[Start of AVAILABLE RECORDS]

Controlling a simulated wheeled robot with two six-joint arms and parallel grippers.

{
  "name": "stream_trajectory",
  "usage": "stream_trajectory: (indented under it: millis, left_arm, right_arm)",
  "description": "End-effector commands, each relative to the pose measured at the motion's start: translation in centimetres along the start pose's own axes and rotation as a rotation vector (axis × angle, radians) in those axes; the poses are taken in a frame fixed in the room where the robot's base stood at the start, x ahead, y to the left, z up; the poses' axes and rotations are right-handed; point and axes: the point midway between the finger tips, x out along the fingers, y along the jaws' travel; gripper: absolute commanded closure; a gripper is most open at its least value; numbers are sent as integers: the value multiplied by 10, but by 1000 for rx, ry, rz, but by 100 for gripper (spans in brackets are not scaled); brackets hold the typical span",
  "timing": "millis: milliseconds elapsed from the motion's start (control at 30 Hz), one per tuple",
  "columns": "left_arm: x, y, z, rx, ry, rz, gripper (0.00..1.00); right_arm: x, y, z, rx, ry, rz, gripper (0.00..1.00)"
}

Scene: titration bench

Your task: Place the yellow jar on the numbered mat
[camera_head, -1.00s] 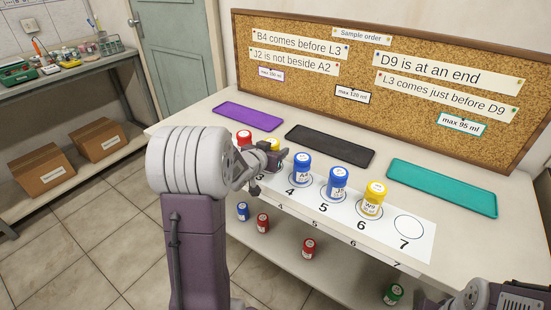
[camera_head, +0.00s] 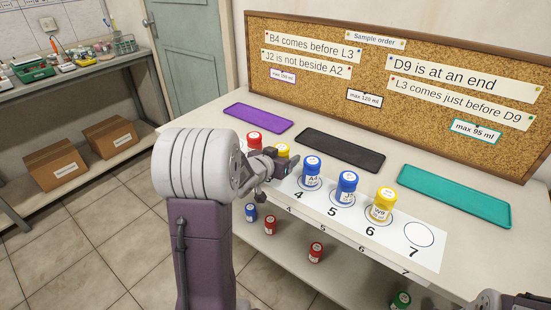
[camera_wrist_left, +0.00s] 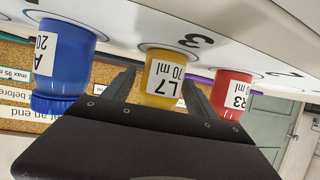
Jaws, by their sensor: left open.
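A yellow jar labelled L7 (camera_wrist_left: 160,80) stands on the numbered mat (camera_head: 424,254) in the circle by the 3; the left wrist view shows this upside down. In the head view only the top of this jar (camera_head: 283,150) shows behind my left gripper (camera_head: 280,165). My left gripper (camera_wrist_left: 160,92) is open, with one finger on each side of the jar and a gap visible on both sides. A second yellow jar, W9 (camera_head: 382,205), stands on the mat at 6. My right gripper's fingers are out of view.
Red jar R3 (camera_wrist_left: 231,93) and blue jar A2 (camera_wrist_left: 62,62) flank the yellow jar closely. Another blue jar (camera_head: 346,188) stands at 5. Circle 7 (camera_head: 419,234) is empty. Purple (camera_head: 258,117), black (camera_head: 340,149) and teal (camera_head: 455,195) trays lie behind, empty.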

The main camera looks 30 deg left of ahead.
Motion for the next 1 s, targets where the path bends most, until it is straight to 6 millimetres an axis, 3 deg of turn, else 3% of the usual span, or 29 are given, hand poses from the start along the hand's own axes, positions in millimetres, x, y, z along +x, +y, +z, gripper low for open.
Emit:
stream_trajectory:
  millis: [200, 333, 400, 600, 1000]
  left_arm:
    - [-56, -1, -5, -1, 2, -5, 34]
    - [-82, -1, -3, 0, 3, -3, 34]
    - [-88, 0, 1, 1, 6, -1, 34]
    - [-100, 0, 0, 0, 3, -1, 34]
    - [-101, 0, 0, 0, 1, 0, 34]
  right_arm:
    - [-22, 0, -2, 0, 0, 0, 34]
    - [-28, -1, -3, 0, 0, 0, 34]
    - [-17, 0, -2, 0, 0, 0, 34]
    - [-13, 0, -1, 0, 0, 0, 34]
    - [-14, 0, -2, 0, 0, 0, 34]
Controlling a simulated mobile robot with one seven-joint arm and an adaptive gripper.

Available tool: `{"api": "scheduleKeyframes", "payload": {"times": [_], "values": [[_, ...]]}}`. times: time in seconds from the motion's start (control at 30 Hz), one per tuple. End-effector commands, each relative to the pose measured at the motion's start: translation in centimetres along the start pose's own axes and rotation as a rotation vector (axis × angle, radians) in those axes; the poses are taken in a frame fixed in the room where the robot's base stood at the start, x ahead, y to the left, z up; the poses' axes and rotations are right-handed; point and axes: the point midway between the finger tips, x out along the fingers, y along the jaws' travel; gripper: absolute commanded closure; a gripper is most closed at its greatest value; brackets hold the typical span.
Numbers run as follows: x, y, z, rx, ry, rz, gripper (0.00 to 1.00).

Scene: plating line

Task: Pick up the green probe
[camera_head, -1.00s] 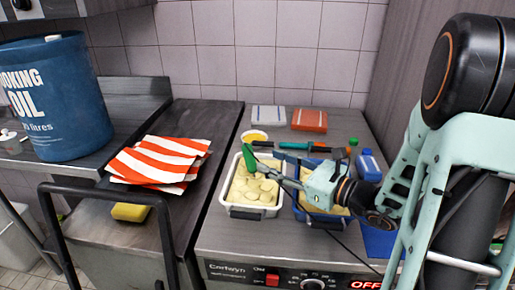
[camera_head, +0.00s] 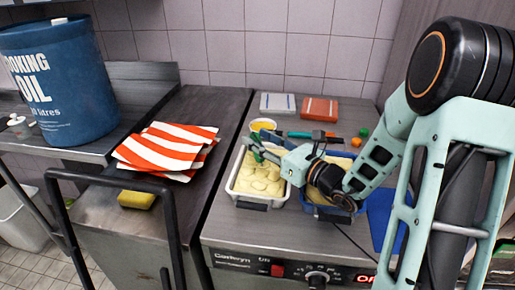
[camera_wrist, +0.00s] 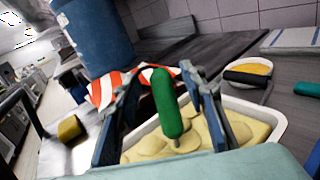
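The green probe (camera_wrist: 168,105) has a rounded green handle and a thin metal tip. In the wrist view it stands tilted over the white tray of pale yellow food (camera_wrist: 270,108), its tip down at the food; how deep it sits I cannot tell. In the head view the probe (camera_head: 254,153) shows small at the tray's back part. My gripper (camera_wrist: 167,80) has one finger on each side of the handle. Narrow gaps show between the fingers and the handle, so it looks open around the probe. In the head view my gripper (camera_head: 266,151) reaches in from the right.
A blue tray (camera_head: 333,213) of similar food stands right of the white tray (camera_head: 264,197), under my wrist. A yellow-filled bowl (camera_head: 262,125) and a teal-handled tool (camera_head: 300,134) lie behind. Red-striped cloths (camera_head: 168,150) and a blue oil drum (camera_head: 60,85) are left.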

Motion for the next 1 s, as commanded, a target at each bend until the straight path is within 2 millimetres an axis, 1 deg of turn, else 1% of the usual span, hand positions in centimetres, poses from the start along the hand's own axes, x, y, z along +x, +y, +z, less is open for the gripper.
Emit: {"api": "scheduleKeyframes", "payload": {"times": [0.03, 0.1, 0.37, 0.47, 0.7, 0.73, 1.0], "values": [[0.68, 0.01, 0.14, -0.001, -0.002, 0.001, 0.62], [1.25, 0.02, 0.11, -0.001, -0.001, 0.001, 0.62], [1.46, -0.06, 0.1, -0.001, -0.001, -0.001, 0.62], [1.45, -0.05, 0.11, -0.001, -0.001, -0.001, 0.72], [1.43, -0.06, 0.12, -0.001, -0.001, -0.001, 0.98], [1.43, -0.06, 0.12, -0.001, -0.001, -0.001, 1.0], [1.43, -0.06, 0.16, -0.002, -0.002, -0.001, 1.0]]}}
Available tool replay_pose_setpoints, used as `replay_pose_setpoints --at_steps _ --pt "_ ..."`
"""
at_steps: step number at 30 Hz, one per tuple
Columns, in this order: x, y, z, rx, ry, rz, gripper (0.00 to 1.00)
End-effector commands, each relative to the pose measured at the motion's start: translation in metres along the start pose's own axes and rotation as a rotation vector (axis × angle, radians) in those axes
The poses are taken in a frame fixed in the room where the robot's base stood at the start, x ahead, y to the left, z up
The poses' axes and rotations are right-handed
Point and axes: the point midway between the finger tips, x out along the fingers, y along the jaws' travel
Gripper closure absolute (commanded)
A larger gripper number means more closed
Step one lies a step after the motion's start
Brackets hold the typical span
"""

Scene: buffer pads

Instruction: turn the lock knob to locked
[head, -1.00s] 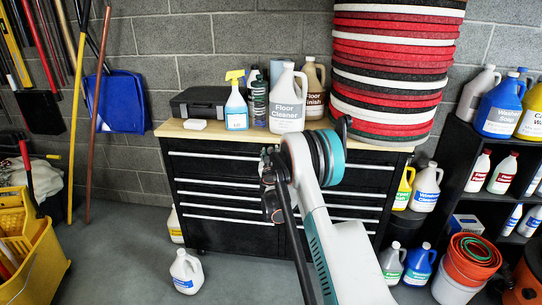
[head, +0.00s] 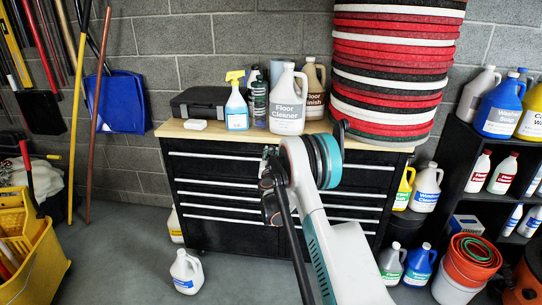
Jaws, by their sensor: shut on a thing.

[End of AVAILABLE RECORDS]

▸ **GOAL**: Repeat all of the entries word for word, but omit the pictures.

▸ **RESULT OF THE TASK**:
Controlling a simulated wheeled robot with two six-joint arms and parallel grippers.

{
  "name": "stream_trajectory",
  "usage": "stream_trajectory: (indented under it: millis, left_arm, right_arm)",
  "description": "End-effector commands, each relative to the pose measured at the motion's start: translation in centimetres along the start pose's own axes and rotation as a rotation vector (axis × angle, radians) in those axes; the poses are taken in a frame fixed in the room where the robot's base stood at the start, x ahead, y to the left, z up; the poses' axes and rotations are right-handed; point and axes: the point midway between the finger tips, x out along the fingers, y along the jaws' travel; gripper: absolute commanded closure; a gripper is most open at its least value; numbers are sent as integers: the value multiplied by 10, but by 1000 for rx, ry, rz, but by 100 for gripper (spans in brackets are not scaled); brackets hold the typical span",
  "timing": "millis: milliseconds elapsed from the motion's start (control at 30 Hz), one per tuple",
  "columns": "left_arm: x, y, z, rx, ry, rz, gripper (0.00..1.00); right_arm: x, y, z, rx, ry, rz, gripper (0.00..1.00)"
}

Scene: titration bench

Your task: Place the yellow jar on the numbered mat
[camera_head, -1.00s] 
[camera_head, +0.00s] 
[camera_wrist_left, +0.00s] 
Jaws, by their sensor: left open.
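A yellow jar labelled L7 (camera_wrist_left: 160,80) stands on the numbered mat (camera_head: 424,254) in the circle by the 3; the left wrist view shows this upside down. In the head view only the top of this jar (camera_head: 283,150) shows behind my left gripper (camera_head: 280,165). My left gripper (camera_wrist_left: 160,92) is open, with one finger on each side of the jar and a gap visible on both sides. A second yellow jar, W9 (camera_head: 382,205), stands on the mat at 6. My right gripper's fingers are out of view.
Red jar R3 (camera_wrist_left: 231,93) and blue jar A2 (camera_wrist_left: 62,62) flank the yellow jar closely. Another blue jar (camera_head: 346,188) stands at 5. Circle 7 (camera_head: 419,234) is empty. Purple (camera_head: 258,117), black (camera_head: 340,149) and teal (camera_head: 455,195) trays lie behind, empty.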

The main camera looks 30 deg left of ahead.
Motion for the next 1 s, targets where the path bends most, until it is straight to 6 millimetres an axis, 3 deg of turn, else 3% of the usual span, or 29 are given, hand poses from the start along the hand's own axes, positions in millimetres, x, y, z along +x, +y, +z, gripper low for open.
Emit:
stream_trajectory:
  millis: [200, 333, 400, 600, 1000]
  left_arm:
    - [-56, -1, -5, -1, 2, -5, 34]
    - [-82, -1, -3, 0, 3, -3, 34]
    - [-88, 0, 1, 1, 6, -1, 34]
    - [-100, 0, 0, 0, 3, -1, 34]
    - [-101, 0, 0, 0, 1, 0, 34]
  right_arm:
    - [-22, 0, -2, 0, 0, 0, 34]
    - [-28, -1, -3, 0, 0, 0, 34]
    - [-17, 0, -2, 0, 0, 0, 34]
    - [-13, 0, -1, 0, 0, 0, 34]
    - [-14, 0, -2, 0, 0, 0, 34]
Controlling a simulated mobile robot with one seven-joint arm and an adaptive gripper.

Available tool: `{"api": "scheduleKeyframes", "payload": {"times": [_], "values": [[_, ...]]}}`. times: time in seconds from the motion's start (control at 30 Hz), one per tuple. End-effector commands, each relative to the pose measured at the motion's start: translation in centimetres along the start pose's own axes and rotation as a rotation vector (axis × angle, radians) in those axes; the poses are taken in a frame fixed in the room where the robot's base stood at the start, x ahead, y to the left, z up; the poses' axes and rotations are right-handed; point and axes: the point midway between the finger tips, x out along the fingers, y along the jaws' travel; gripper: absolute commanded closure; a gripper is most closed at its greatest value; brackets hold the typical span.
Numbers run as follows: x, y, z, rx, ry, rz, gripper (0.00 to 1.00).

Scene: plating line

Task: Pick up the green probe
[camera_head, -1.00s] 
[camera_head, +0.00s] 
[camera_wrist, +0.00s] 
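The green probe (camera_wrist: 168,105) has a rounded green handle and a thin metal tip. In the wrist view it stands tilted over the white tray of pale yellow food (camera_wrist: 270,108), its tip down at the food; how deep it sits I cannot tell. In the head view the probe (camera_head: 254,153) shows small at the tray's back part. My gripper (camera_wrist: 167,80) has one finger on each side of the handle. Narrow gaps show between the fingers and the handle, so it looks open around the probe. In the head view my gripper (camera_head: 266,151) reaches in from the right.
A blue tray (camera_head: 333,213) of similar food stands right of the white tray (camera_head: 264,197), under my wrist. A yellow-filled bowl (camera_head: 262,125) and a teal-handled tool (camera_head: 300,134) lie behind. Red-striped cloths (camera_head: 168,150) and a blue oil drum (camera_head: 60,85) are left.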

Motion for the next 1 s, as commanded, a target at each bend until the straight path is within 2 millimetres an axis, 1 deg of turn, else 1% of the usual span, hand positions in centimetres, poses from the start along the hand's own axes, x, y, z along +x, +y, +z, less is open for the gripper.
Emit: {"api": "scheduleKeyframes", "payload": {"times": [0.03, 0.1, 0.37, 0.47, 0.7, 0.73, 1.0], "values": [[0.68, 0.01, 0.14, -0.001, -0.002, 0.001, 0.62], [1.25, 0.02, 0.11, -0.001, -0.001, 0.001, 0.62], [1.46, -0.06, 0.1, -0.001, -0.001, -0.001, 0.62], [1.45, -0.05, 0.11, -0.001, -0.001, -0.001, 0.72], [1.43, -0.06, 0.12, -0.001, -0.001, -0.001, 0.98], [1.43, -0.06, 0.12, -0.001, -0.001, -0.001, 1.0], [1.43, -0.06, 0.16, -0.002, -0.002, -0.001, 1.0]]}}
Available tool replay_pose_setpoints, used as `replay_pose_setpoints --at_steps _ --pt "_ ..."`
"""
at_steps: step number at 30 Hz, one per tuple
Columns, in this order: x, y, z, rx, ry, rz, gripper (0.00 to 1.00)
End-effector commands, each relative to the pose measured at the motion's start: translation in metres along the start pose's own axes and rotation as a rotation vector (axis × angle, radians) in those axes
The poses are taken in a frame fixed in the room where the robot's base stood at the start, x ahead, y to the left, z up
The poses' axes and rotations are right-handed
Point and axes: the point midway between the finger tips, x out along the fingers, y along the jaws' travel
Gripper closure absolute (commanded)
A larger gripper number means more closed
Step one lies a step after the motion's start
Brackets hold the typical span
"""

Scene: buffer pads

Instruction: turn the lock knob to locked
[head, -1.00s] 
[head, +0.00s] 
Jaws, by their sensor: shut on a thing.

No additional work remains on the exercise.